Budget multiplié par deux

Ces différents seuils et taux seront confirmés prochainement par décret. Ils sont censés être gravés dans le marbre pendant les trois premières années de la réforme (2023-2025), comme le prévoit l’article 9 de la loi d’orientation. Mais, une « clause de revoyure » annuelle, confirmée par le président de la République, permettra d’envisager des réajustements, notamment en cas de dépassement de budget.
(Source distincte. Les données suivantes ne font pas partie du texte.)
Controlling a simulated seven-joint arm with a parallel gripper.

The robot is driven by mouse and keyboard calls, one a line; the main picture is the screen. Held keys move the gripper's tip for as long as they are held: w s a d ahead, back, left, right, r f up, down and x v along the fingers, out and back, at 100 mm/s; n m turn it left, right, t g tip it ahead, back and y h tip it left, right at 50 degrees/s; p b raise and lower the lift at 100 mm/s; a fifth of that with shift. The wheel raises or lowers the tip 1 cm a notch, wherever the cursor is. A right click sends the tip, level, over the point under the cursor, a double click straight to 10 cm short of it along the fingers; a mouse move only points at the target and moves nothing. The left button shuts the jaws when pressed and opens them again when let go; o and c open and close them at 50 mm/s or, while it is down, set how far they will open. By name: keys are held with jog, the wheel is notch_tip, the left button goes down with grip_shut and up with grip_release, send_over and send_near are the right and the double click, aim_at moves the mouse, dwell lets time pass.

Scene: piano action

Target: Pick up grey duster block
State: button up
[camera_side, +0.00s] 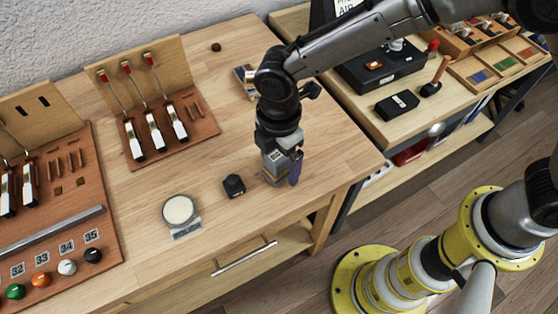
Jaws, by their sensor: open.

Ce rendez-vous sera organisé par la Codar (commission chargée de l’orientation et du développement des assurances garantissant les dommages causés aux récoltes), nouvelle entité créée par la loi d’orientation, qui est chargée de formuler chaque année des recommandations pluriannuelles sur les seuils et taux.

Car pour mener cette réforme à bien, le budget dédié à la gestion des risques sera doublé : il passe de 280 millions d’euros (M€) à 600 M€ par an, et pourra aller jusqu’à 680 M€. Il se décompose en trois sources de financement : les fonds européens Feader à hauteur (184 M€) ; la contribution additionnelle des agriculteurs sur les assurances (120 M€) ; et le budget de l’État, ajustable, qui comprend la part actuellement affectée aux calamités agricoles via le FNGRA (laquelle était de 150 M€ en 2020).

Cet effort financier de l’État vise aussi à alléger la facture des assureurs qui d’un côté souhaitent développer la MRC au bénéfice de la profession, vu l’accélération des aléas climatiques ; et d’un autre côté affirment perdre de l’argent sur ce produit assurantiel. En effet depuis 2016, le rapport sinistre à primes de l’assurance MRC est régulièrement supérieur à 100 %, alors qu’il devrait être aux alentours de 70 % selon les assureurs. « Notre souci, c’est l’équilibre technique. Le but n’est pas de gagner de l’argent, mais d’arrêter d’en perdre. C’est une condition essentielle pour assurer la pérennité de la réforme », résume Pascal Viné.